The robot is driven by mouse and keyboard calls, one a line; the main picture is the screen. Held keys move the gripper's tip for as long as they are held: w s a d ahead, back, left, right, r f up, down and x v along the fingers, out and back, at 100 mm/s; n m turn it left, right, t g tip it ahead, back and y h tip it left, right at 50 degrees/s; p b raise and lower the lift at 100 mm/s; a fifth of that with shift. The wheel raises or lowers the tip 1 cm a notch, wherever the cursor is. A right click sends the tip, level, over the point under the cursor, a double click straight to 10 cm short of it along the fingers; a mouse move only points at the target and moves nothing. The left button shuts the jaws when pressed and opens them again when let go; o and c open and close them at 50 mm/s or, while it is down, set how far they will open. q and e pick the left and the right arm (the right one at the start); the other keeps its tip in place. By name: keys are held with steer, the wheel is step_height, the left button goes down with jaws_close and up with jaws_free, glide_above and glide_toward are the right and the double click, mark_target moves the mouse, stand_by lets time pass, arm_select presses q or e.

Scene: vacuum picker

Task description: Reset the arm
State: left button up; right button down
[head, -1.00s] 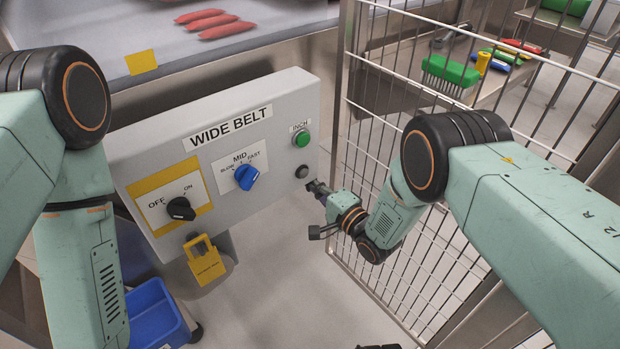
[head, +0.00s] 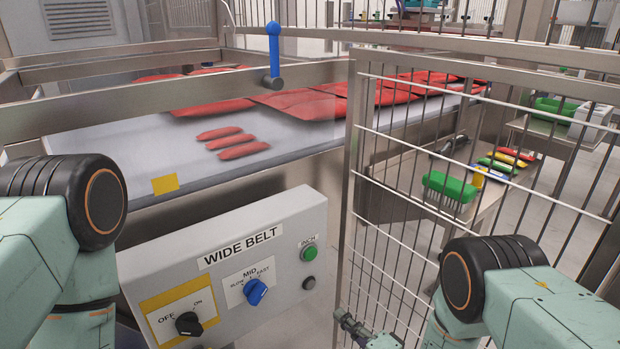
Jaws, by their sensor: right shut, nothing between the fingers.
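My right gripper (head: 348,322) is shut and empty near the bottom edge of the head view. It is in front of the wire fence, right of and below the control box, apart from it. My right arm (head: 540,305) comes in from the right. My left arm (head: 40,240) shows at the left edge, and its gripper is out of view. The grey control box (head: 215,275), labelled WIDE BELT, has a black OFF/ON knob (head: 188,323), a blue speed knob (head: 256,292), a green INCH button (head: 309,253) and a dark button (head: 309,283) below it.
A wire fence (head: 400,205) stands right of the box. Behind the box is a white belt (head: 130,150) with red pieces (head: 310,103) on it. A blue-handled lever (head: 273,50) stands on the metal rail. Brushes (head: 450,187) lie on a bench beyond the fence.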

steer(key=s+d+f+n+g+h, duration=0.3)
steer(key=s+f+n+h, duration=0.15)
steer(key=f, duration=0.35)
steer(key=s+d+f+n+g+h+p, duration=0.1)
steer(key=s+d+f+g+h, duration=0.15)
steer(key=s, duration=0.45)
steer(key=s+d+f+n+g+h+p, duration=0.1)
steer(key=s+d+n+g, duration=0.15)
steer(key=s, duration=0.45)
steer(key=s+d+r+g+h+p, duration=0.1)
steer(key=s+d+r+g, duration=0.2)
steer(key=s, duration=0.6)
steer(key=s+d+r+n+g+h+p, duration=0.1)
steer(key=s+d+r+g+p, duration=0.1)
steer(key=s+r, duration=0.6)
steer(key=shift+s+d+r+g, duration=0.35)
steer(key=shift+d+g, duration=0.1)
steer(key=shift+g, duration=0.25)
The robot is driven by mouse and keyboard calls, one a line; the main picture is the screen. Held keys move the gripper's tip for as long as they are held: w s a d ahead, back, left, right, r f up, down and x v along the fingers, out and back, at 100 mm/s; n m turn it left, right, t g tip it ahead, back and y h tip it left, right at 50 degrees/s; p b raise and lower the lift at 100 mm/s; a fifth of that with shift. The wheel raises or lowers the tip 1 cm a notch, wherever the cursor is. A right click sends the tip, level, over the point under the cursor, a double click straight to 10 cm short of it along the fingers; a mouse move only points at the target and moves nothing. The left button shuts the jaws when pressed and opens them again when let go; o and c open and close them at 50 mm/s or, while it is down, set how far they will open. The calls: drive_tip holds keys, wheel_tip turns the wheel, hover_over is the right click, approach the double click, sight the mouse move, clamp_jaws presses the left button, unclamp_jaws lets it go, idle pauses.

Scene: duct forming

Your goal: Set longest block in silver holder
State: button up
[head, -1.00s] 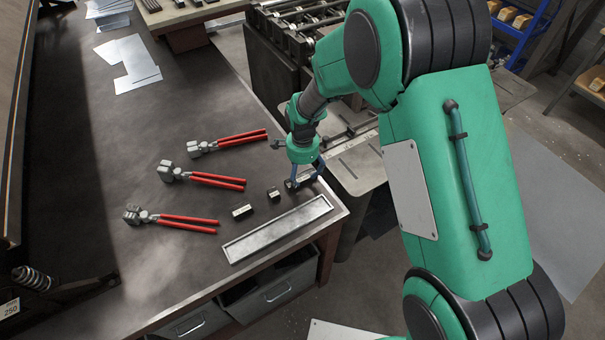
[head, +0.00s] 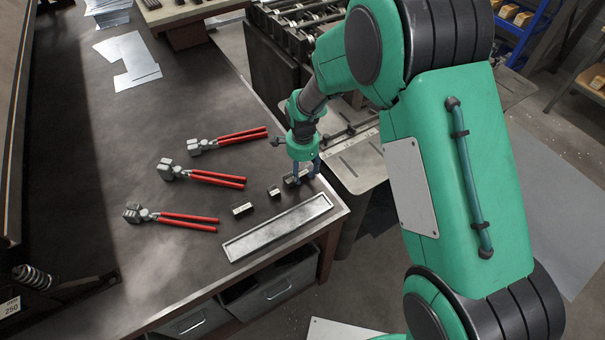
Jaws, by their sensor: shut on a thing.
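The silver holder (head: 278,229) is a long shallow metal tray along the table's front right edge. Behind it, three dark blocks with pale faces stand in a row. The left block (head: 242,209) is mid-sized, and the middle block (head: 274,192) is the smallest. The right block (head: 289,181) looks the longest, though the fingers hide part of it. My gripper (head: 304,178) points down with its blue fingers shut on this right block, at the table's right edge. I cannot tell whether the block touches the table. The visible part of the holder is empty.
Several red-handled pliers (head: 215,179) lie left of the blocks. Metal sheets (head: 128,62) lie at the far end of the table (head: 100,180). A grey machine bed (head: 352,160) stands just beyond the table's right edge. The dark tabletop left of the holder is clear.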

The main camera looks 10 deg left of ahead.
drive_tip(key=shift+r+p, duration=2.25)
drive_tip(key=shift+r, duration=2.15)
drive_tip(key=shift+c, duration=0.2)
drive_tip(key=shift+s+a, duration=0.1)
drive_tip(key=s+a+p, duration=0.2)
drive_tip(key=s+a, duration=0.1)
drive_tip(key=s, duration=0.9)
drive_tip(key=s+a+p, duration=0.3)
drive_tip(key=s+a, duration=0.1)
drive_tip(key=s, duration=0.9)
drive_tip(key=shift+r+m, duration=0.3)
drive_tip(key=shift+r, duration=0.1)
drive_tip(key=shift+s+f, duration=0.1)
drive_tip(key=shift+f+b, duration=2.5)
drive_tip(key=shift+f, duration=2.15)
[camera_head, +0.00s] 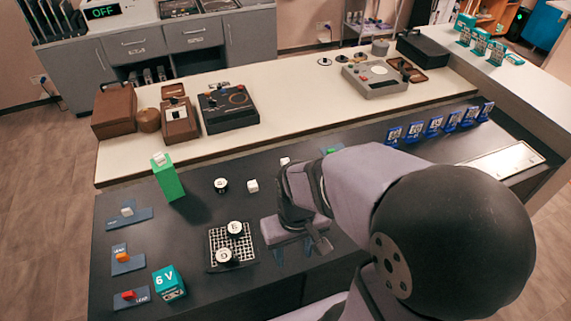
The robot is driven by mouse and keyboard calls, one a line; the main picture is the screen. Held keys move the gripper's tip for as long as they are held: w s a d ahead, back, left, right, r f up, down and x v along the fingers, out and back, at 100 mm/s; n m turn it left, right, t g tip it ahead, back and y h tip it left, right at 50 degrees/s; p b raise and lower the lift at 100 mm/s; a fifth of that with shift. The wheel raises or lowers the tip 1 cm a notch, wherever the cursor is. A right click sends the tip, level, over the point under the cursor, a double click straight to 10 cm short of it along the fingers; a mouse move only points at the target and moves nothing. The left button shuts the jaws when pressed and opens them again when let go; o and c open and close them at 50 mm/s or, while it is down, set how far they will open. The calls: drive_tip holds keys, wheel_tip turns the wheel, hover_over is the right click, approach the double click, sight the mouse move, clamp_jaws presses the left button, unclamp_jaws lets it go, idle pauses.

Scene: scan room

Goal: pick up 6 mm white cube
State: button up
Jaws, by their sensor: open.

◇ ◇ ◇ ◇ ◇ ◇ ◇

WORK TO COMPLETE → Write out every entry again word for word, without any of the pictures.

COMPLETE ANSWER →
The robot is driven by mouse and keyboard calls, one a line; the main picture is the screen. Held keys move the gripper's tip for as long as they are held: w s a d ahead, back, left, right, r f up, down and x v along the fingers, out and back, at 100 mm/s; n m turn it left, right, t g tip it ahead, back and y h tip it left, right at 50 degrees/s; p b raise and lower the lift at 100 mm/s; a fifth of that with shift. The wheel raises or lowers the tip 1 cm a notch, wherever the cursor is. A right click sends the tip, level, over the point under the cursor, a double click straight to 10 cm short of it along the fingers; a mouse move only points at the target and moves nothing. The left button shuts the jaws when pressed and opens them again when let go; o and c open and close them at 50 mm/s or, while it is down, set how far they will open. q and e pick the left and the right arm (the right one at the start); the other keeps its tip in place. By name: keys are held with steer, the wheel is step_height, the left button goes down with jaws_close and up with jaws_free, glide_above and glide_toward are the right and the double click, mark_target moves the mouse, stand_by lets time pass, arm_select presses q or e.

Scene: vacuum picker

Task description: Reset the arm
State: left button up; right button down
[head, -1.00s] 
[head, +0.00s] 
Jaws, by their sensor: right shut, nothing between the fingers.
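My right gripper (head: 348,322) is shut and empty near the bottom edge of the head view. It is in front of the wire fence, right of and below the control box, apart from it. My right arm (head: 540,305) comes in from the right. My left arm (head: 40,240) shows at the left edge, and its gripper is out of view. The grey control box (head: 215,275), labelled WIDE BELT, has a black OFF/ON knob (head: 188,323), a blue speed knob (head: 256,292), a green INCH button (head: 309,253) and a dark button (head: 309,283) below it.
A wire fence (head: 400,205) stands right of the box. Behind the box is a white belt (head: 130,150) with red pieces (head: 310,103) on it. A blue-handled lever (head: 273,50) stands on the metal rail. Brushes (head: 450,187) lie on a bench beyond the fence.

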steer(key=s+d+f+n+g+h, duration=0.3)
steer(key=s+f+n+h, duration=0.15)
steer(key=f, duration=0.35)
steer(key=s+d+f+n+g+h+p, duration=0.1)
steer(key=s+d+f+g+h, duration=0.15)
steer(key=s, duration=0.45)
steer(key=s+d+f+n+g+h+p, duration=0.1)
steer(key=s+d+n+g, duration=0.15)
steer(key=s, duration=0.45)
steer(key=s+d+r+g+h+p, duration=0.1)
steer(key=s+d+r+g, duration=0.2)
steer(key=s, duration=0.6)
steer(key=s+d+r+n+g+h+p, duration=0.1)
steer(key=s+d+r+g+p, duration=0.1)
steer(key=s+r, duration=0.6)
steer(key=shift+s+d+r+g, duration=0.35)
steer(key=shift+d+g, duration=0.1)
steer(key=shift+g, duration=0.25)
The robot is driven by mouse and keyboard calls, one a line; the main picture is the screen. Held keys move the gripper's tip for as long as they are held: w s a d ahead, back, left, right, r f up, down and x v along the fingers, out and back, at 100 mm/s; n m turn it left, right, t g tip it ahead, back and y h tip it left, right at 50 degrees/s; p b raise and lower the lift at 100 mm/s; a fifth of that with shift. The wheel raises or lowers the tip 1 cm a notch, wherever the cursor is. A right click sends the tip, level, over the point under the cursor, a double click straight to 10 cm short of it along the fingers; a mouse move only points at the target and moves nothing. The left button shuts the jaws when pressed and opens them again when let go; o and c open and close them at 50 mm/s or, while it is down, set how far they will open. The calls: drive_tip holds keys, wheel_tip turns the wheel, hover_over is the right click, approach the double click, sight the mouse move, clamp_jaws presses the left button, unclamp_jaws lets it go, idle pauses.

Scene: duct forming

Your goal: Set longest block in silver holder
State: button up
[head, -1.00s] 
[head, +0.00s] 
Jaws, by their sensor: shut on a thing.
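The silver holder (head: 278,229) is a long shallow metal tray along the table's front right edge. Behind it, three dark blocks with pale faces stand in a row. The left block (head: 242,209) is mid-sized, and the middle block (head: 274,192) is the smallest. The right block (head: 289,181) looks the longest, though the fingers hide part of it. My gripper (head: 304,178) points down with its blue fingers shut on this right block, at the table's right edge. I cannot tell whether the block touches the table. The visible part of the holder is empty.
Several red-handled pliers (head: 215,179) lie left of the blocks. Metal sheets (head: 128,62) lie at the far end of the table (head: 100,180). A grey machine bed (head: 352,160) stands just beyond the table's right edge. The dark tabletop left of the holder is clear.

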The main camera looks 10 deg left of ahead.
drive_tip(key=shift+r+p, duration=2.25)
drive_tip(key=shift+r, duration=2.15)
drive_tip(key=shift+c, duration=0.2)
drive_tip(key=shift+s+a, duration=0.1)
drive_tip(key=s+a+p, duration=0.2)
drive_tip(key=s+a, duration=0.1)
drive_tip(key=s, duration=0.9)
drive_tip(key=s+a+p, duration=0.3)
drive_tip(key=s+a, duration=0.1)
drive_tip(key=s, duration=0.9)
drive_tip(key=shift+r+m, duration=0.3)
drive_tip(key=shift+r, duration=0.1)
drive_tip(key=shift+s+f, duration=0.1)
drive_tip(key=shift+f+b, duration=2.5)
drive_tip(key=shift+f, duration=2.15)
[camera_head, +0.00s] 
The robot is driven by mouse and keyboard calls, one a line; the main picture is the screen. Held keys move the gripper's tip for as long as they are held: w s a d ahead, back, left, right, r f up, down and x v along the fingers, out and back, at 100 mm/s; n m turn it left, right, t g tip it ahead, back and y h tip it left, right at 50 degrees/s; p b raise and lower the lift at 100 mm/s; a fifth of that with shift. The wheel raises or lowers the tip 1 cm a notch, wherever the cursor is. A right click sends the tip, level, over the point under the cursor, a double click straight to 10 cm short of it along the fingers; a mouse move only points at the target and moves nothing. The left button shuts the jaws when pressed and opens them again when let go; o and c open and close them at 50 mm/s or, while it is down, set how far they will open. The calls: drive_tip holds keys, wheel_tip turns the wheel, hover_over is the right click, approach the double click, sight the mouse move, clamp_jaws presses the left button, unclamp_jaws lets it go, idle pauses.

Scene: scan room

Goal: pick up 6 mm white cube
State: button up
Jaws, by their sensor: open.

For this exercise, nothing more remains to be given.